It's difficult to pin down exactly when a place where I once felt so comfortable being open left me drawing a blank when I looked at the screen, but alas, here we are.
For six years now this blog has charted my life through relationships, break ups, travelling, jobs and friendships. It's been my go-to, my haven, my little place where the weight lifted off my shoulders and transferred into cyberspace.
To do it well, there was never a question: it had to be anonymous.
For those who have never done it, take my word. Writing anonymously is an exercise in self-restraint.
The urge to reveal everything about yourself or a situation is a temptation that you learn to ignore.

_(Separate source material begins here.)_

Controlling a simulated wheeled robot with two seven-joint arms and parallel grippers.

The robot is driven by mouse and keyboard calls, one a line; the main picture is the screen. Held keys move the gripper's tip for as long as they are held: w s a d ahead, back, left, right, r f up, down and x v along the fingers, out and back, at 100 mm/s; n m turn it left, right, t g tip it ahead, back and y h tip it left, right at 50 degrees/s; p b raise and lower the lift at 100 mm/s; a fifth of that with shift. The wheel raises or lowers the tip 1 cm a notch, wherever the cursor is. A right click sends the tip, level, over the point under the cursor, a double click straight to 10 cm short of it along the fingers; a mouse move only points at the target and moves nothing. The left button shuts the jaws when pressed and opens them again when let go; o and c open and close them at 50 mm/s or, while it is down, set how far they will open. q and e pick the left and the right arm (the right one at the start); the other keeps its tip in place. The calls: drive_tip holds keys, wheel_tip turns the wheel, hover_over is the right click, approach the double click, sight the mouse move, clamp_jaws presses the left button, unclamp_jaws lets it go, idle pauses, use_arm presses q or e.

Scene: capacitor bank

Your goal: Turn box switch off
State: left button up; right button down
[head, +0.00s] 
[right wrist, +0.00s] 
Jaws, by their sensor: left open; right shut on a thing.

You self-edit, hone the art of giving just enough information so that people can relate to what you're saying, but never so much that they know all the details, or crucially, who you are.
The best bit about blogging in this way has always been coming across similar people. Wonderful, brilliant, lovely people.
Before Twitter, you did this through comment sections and emails. You made "friends" with other writers who were experiencing the same things, you offered advice under their blog posts, a quick "nothing to say, but I'm here." to someone like you who needed it.
You made connections and revealed things that were way beyond the superficial promotion you see below most lifestyle, beauty or fashion blogs that are everywhere now. Some of these people gradually became friends in real life, something that, for me, will never stop being the best thing about the internet.
There was an implicit agreement in all this: you know about my life, I know about yours. That was the deal.
Which brings me to the flipside: when people know more about you than you do about them.
It's inevitable when you reach a certain point; you haven't ever been able to know every reader, and you certainly can't now.
But with Twitter broadcasting links to a wider audience, the amount of non-bloggers reading blogs has never been higher.
Which is how you come to experience this weirdly vulnerable feeling: when you're in conversation with someone who knows your innermost thoughts and the course of your life, and all you know about them is a name and the strength of their handshake.
It jolts you into becoming aware that what you're writing now goes further than the blog. Before publishing, you start thinking less about whether your parents would mind if they read it, and more "would I want to expand on this to someone I didn't know?"
And the answer, sometimes, is "no."
So you don't post. You end up stopping completely because there's nothing that feels right to say. You edit and edit to the point where there's nothing to publish, and then you realise you've taken a break.
You take the anonymous cap off, do something else, and wait.
And then, after a little bit of time out and a little bit of reassessing, you think that maybe, maybe, a bit at a time, you might come back.